A. It has been a few years since processing speed has been a significant issue, even to someone like myself with years of full-time experience. Even an inexpensive eMac is more than fast enough working in Photoshop so I never have to wait for it, except maybe when processing 250MB 48-bit files, and then it is just a few seconds pause to apply a process like a Hue/Saturation adjustment, not even enough time to take a break.

The real issues involved in the choice between PC vs. Mac are quality issues, both in terms of hardware quality and in terms of color reproduction quality. In the hardware department comparing the top of the line Mac to today's typical PC is like comparing a 700 series BMW with a Toyota Camry--there is no comparison! Whether a car can go 150mph or 125mph is irrelevant in the real world of speed laws and traffic, but which provides a better driving experience is significant.

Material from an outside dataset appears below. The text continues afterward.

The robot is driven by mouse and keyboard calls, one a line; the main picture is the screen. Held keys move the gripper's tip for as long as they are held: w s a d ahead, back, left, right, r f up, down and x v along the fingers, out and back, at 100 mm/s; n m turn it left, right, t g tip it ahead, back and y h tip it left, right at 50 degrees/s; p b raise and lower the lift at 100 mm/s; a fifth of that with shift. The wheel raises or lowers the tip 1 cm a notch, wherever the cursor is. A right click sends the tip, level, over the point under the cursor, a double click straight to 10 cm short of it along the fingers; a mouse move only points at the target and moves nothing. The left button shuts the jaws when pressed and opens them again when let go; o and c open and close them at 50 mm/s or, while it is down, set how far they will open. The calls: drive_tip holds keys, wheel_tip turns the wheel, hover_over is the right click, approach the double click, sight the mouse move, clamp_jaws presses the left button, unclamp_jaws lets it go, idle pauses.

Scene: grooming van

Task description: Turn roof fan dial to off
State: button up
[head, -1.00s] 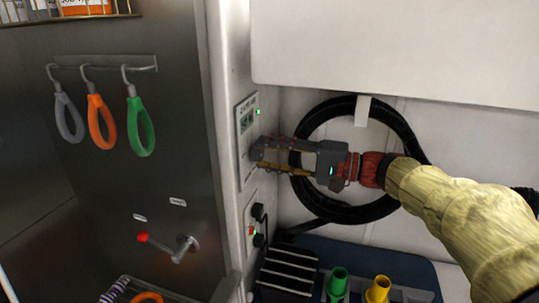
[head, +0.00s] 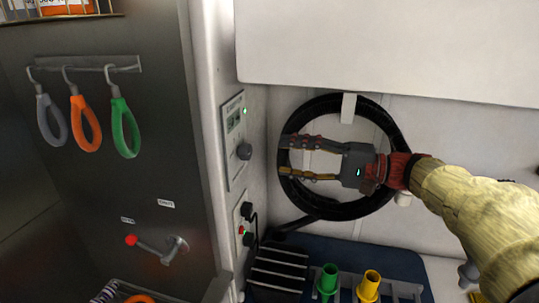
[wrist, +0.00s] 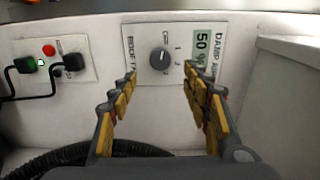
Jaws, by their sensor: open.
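The roof fan dial (head: 244,151) is a dark round knob on a pale wall panel (head: 235,167). In the wrist view the dial (wrist: 160,60) sits beside printed marks, with OFF and numbers near its edge. A light line on the knob seems to point toward the OFF side, but I cannot tell its exact setting. My gripper (head: 284,158) is open and empty, to the right of the dial and apart from it. In the wrist view the fingertips (wrist: 159,72) frame the dial, one on each side.
A socket plate (head: 243,228) with black plugs is below the panel. A black coiled hose (head: 300,203) hangs behind my gripper. A red-tipped lever (head: 150,244) and coloured loops (head: 84,124) are left.

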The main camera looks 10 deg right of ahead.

On the issue of reproduced color quality, it is a top, primary concern for Apple and they apply continuous, major R&D toward it. That is a major part of Apple's market and they dominate in the professional printing, publication, and photography areas. On the other hand, Microsoft abandoned any serious effort to compete in that market after 1998 when the last version ICM 2.0 of their color management engine for Windows was released. They have applied minimal development to color reproduction quality in the last five years, using the same old ICM 2.0 engine.

Horse races are no more significant to digital image computing than they are in politics or who is the most popular celebrity. Nothing of importance is accomplished by who is ahead in a meaningless race that has minimal or significant affect in the real world of individual graphics computing.